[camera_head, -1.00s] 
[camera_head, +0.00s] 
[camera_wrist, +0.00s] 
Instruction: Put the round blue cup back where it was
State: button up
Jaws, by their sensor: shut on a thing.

■ ■ ■

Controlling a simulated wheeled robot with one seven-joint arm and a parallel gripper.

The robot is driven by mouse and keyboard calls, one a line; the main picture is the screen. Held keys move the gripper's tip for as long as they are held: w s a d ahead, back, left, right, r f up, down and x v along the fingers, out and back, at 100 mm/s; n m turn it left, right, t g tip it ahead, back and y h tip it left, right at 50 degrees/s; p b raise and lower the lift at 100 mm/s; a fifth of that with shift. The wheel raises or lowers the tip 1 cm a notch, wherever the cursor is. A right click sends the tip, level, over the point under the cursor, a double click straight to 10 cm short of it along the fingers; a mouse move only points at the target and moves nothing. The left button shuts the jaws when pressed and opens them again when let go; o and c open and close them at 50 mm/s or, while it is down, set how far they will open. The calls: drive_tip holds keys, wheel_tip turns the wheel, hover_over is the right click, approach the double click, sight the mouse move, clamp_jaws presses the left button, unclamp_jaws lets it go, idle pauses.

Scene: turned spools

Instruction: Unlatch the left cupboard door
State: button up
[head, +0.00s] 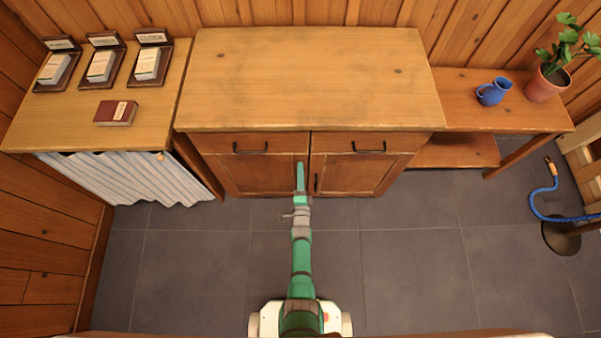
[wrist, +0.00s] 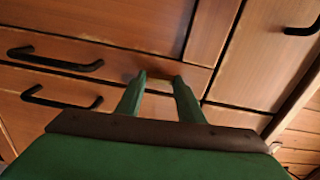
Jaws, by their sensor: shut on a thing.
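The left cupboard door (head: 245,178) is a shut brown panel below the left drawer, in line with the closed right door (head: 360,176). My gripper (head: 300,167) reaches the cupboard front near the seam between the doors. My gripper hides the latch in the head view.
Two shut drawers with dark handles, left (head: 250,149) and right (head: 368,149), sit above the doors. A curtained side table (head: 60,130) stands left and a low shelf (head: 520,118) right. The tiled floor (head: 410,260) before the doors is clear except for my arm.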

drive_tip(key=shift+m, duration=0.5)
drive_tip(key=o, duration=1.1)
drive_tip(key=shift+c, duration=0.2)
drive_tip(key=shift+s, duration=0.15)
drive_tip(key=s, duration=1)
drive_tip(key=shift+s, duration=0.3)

■ ■ ■

### Exercise
Copy each line that holds the word "Instruction".

### Exercise result
Instruction: Put the round blue cup back where it was
Instruction: Unlatch the left cupboard door

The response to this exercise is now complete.